In part 1 of this post, I introduced the story of William Hayden, who was enslaved upon his birth in Stafford County in 1785, and separated from his mother, Alcy Shelton, by their owner around 1790. Hayden freed himself in 1823, and in 1846 published a memoir: Narrative of William Hayden…Written by Himself. Aside from his book’s extraordinarily rare, eyewitness-derived woodcuts depicting slave life the Fredericksburg area, I’m fascinated by its account of the long-term psychological and spiritual influences of a particular landscape: Belle Plain plantation, Hayden’s birthplace in Stafford and his first home.
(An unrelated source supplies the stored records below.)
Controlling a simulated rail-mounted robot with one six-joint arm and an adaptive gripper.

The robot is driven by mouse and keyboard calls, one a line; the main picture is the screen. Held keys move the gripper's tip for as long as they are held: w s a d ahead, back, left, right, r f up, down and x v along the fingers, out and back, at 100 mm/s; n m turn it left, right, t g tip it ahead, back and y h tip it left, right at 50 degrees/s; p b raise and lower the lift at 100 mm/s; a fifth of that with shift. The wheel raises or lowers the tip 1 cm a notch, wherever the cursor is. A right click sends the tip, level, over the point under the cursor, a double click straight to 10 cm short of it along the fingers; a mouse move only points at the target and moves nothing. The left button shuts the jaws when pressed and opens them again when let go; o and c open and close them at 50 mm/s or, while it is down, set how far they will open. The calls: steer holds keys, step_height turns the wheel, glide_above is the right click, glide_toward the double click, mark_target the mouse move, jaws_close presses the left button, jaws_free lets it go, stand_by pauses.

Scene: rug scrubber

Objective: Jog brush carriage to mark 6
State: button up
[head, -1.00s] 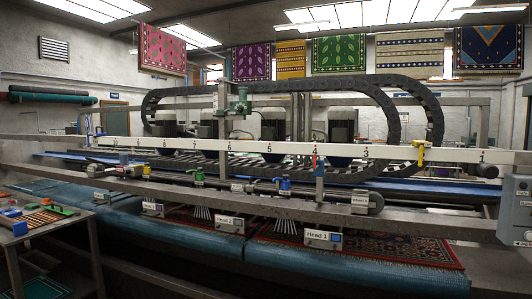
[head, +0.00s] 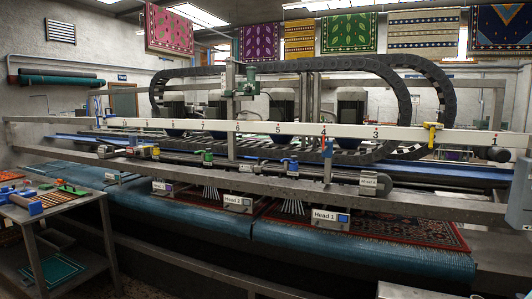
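A long white scale beam (head: 455,136) with black numbers runs across the machine, counting up from right to left. Mark 6 (head: 238,127) is left of the middle, just beside a grey upright post. A red pointer (head: 326,146) stands by mark 4, to the right of mark 6. Dark motor units (head: 350,106), which look like part of the brush carriage, stand in a row behind the beam. A grey control box (head: 521,195) is cut off by the right edge; its controls cannot be read. My gripper is not in view.
A yellow clamp (head: 432,135) sits on the beam between marks 3 and 1. A black cable chain (head: 300,65) loops above the motors. A tool table (head: 45,207) stands at the left. Patterned rugs (head: 400,232) lie under the front rail (head: 270,180). Dark floor shows in front.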

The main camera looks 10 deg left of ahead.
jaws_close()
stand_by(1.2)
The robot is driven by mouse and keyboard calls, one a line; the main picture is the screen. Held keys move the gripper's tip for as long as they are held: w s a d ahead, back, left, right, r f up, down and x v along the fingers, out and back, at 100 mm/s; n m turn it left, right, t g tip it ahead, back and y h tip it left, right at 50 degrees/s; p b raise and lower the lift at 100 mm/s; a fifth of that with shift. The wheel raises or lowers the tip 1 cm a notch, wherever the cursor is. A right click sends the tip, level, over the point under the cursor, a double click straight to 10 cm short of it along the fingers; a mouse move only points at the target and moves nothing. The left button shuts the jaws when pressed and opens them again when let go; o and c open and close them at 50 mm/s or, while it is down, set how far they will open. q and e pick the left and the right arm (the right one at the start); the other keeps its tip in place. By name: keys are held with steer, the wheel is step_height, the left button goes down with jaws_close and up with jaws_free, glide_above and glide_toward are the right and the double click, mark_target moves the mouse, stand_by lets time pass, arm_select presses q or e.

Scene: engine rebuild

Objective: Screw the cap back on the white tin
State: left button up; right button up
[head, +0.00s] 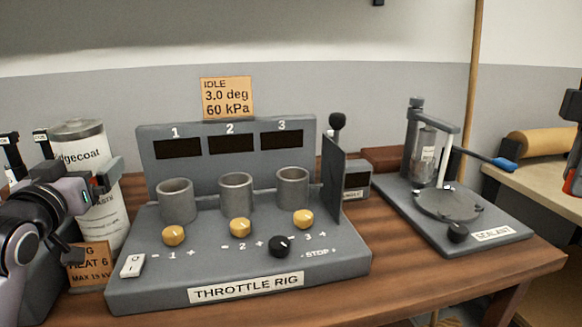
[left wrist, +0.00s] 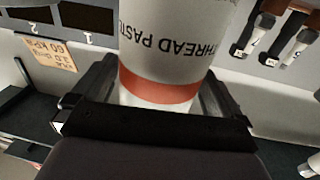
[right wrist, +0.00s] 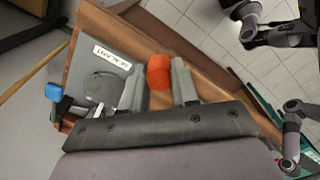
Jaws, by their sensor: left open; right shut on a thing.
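The white tin (head: 113,205) stands upright at the left end of the bench, behind my left gripper (head: 92,187). Its top looks grey, with no red cap on it. In the left wrist view the tin (left wrist: 180,50), lettered THREAD PASTE with an orange band, is between the left fingers, which are open around it; contact cannot be told. My right gripper (right wrist: 158,88) is shut on an orange-red round cap (right wrist: 159,71), above the sealant end of the bench. Only a sliver of the right gripper shows at the head view's right edge.
The throttle rig (head: 240,270) with cups and knobs fills the bench right of the tin. The sealant stand (head: 490,225), with a blue-tipped lever (head: 500,162), is further right. A small sign (head: 90,262) stands before the tin; tools hang behind it.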

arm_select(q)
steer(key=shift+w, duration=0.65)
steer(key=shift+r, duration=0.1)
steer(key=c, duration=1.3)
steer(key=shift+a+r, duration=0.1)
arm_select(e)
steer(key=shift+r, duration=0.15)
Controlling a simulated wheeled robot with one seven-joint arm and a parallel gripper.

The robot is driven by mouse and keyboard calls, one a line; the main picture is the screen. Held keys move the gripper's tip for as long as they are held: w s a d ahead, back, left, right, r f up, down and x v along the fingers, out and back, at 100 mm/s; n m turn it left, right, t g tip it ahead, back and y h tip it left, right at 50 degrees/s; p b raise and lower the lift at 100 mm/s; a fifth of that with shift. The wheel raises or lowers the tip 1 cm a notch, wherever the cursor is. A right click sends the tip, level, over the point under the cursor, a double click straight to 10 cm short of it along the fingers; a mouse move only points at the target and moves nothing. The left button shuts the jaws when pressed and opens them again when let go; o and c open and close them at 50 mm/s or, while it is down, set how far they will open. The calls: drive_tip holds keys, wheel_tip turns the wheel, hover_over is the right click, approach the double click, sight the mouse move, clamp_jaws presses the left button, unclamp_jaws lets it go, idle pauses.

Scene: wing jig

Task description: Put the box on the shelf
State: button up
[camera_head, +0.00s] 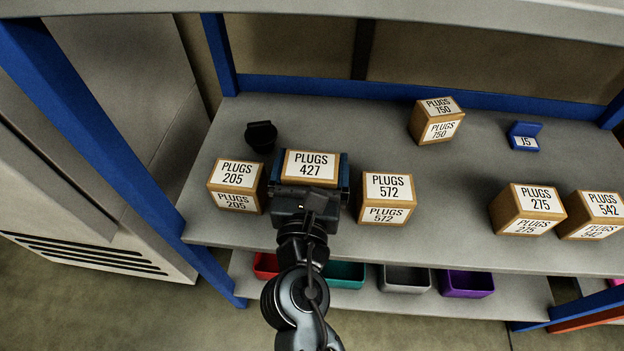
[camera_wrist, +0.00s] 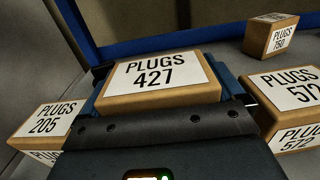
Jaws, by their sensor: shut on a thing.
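The box labelled PLUGS 427 (camera_head: 310,166) is between the jaws of my gripper (camera_head: 309,178), over the grey shelf (camera_head: 300,115) near its front edge. The box also shows in the wrist view (camera_wrist: 158,85), with its label facing up and a jaw on each side. My gripper is shut on it. Whether the box's underside touches the shelf is hidden by the box and gripper. PLUGS 205 (camera_head: 236,185) stands to its left and PLUGS 572 (camera_head: 387,197) to its right, each with a small gap.
A black object (camera_head: 261,136) stands behind, to the left. PLUGS 750 (camera_head: 438,120), a blue holder marked 15 (camera_head: 524,136), PLUGS 275 (camera_head: 527,209) and PLUGS 542 (camera_head: 594,213) stand farther right. Blue posts (camera_head: 90,120) flank the shelf. Coloured bins (camera_head: 466,284) sit below.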

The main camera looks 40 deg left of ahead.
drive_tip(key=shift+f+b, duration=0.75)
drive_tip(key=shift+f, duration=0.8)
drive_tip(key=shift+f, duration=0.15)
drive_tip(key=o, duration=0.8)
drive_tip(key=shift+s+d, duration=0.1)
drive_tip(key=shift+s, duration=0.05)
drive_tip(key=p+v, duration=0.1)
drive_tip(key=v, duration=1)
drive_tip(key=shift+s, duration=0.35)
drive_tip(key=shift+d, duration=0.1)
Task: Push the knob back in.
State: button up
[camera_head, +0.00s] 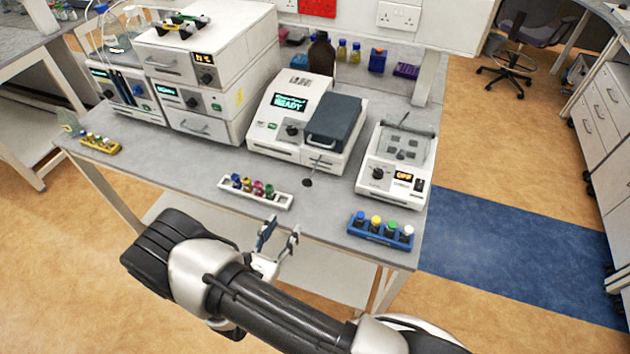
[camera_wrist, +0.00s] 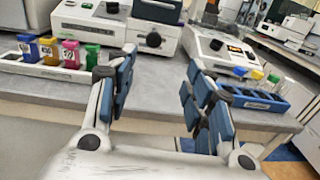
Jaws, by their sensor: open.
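A dark round knob (camera_head: 308,182) stands out on a thin rod from the front of the white machine (camera_head: 268,145) with the lit READY display and a dark lid. In the wrist view the knob (camera_wrist: 153,40) faces me, ahead of and above the gap between my fingers. My gripper (camera_head: 281,238) is open and empty near the table's front edge, short of the knob and not touching it. In the wrist view its two blue-padded fingers (camera_wrist: 157,85) are spread apart.
A white rack (camera_head: 230,191) of coloured vials lies left of the knob; a blue rack (camera_head: 363,231) of capped vials lies right. A machine with an OFF display (camera_head: 415,188) stands right. The grey bench (camera_head: 325,215) between the racks is clear.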

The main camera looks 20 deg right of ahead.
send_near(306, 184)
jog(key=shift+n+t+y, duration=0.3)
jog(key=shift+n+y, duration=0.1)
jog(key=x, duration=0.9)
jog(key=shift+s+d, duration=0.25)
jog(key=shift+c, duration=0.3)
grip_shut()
Anyone who makes a close historical study of a battlefield engages with the psychological history of terrain features. I suspect that this aspect of landscapes, and of our historical efforts, is often so obvious that we’re unaware of it. For instance, a pair of modest homesteads at Hazel Grove and Fairview assumed paramount importance during the battle of Chancellorsville. The plans of commanders who suddenly found themselves tasked with the defense or capture of those places and the ground in-between would of course have real consequences for soldiers on May 3, 1863, one of the bloodiest days in the nation’s history.
I suspect, too, that the constant interchange between specific, seemingly undistinguished collections of soil, water, foliage, and buildings on the one hand, and ideas, beliefs, or sentiments on the other—with profound consequences for people’s lives sooner or later—is even less apparent, at least at first, when we consider aspects of history that lack the broad drama of armies contending on a battlefield.
In penning his memoir, which is virtually unknown today, William Hayden located the earliest stirrings of his Christian faith at his mother’s cabin, and with his savoring during childhood of a view of the morning sun and its reflection in the waters of Potomac Creek. Part of the vista from the cabin and its immediate vicinity was bordered by the hills and flatlands of William and Alcy’s home-plantation, Belle Plain on the creek’s south bank, and by those of his father’s likely home-plantation, Crow’s Nest on the opposite bank.
William’s faith included what he termed “presentiment,” a confidence that he would serve as one of God’s instruments. The first of the resulting, happy outcomes was William’s timely intervention while still a child at the onset of a fire at the Belle Plain cabin (illustration in pt. 1 of this post). The same faith gave him the perseverance and optimism to eventually escape the enslavement that had begun on that very landscape, then return to the Fredericksburg area as a free man in hopes of rescuing his mother from enslavement as well (she having since relocated to Falmouth). He planned to remove her from Virginia. Ideally, the exodus would also include his brother, sister, her husband, and at least two of the sister’s children, all of who were evidently free people of color. Likely prominent in William’s calculations was a state law, albeit one applied irregularly, that required persons legally freed to leave Virginia within one year or face re-enslavement.
Our story resumes in the dark, early morning hours of a July day in 1828, with William arriving on the stagecoach from Belle Plain at a Fredericksburg hostelry kept by a “Mr. Young”—almost certainly the Farmer’s Hotel, managed by James Young.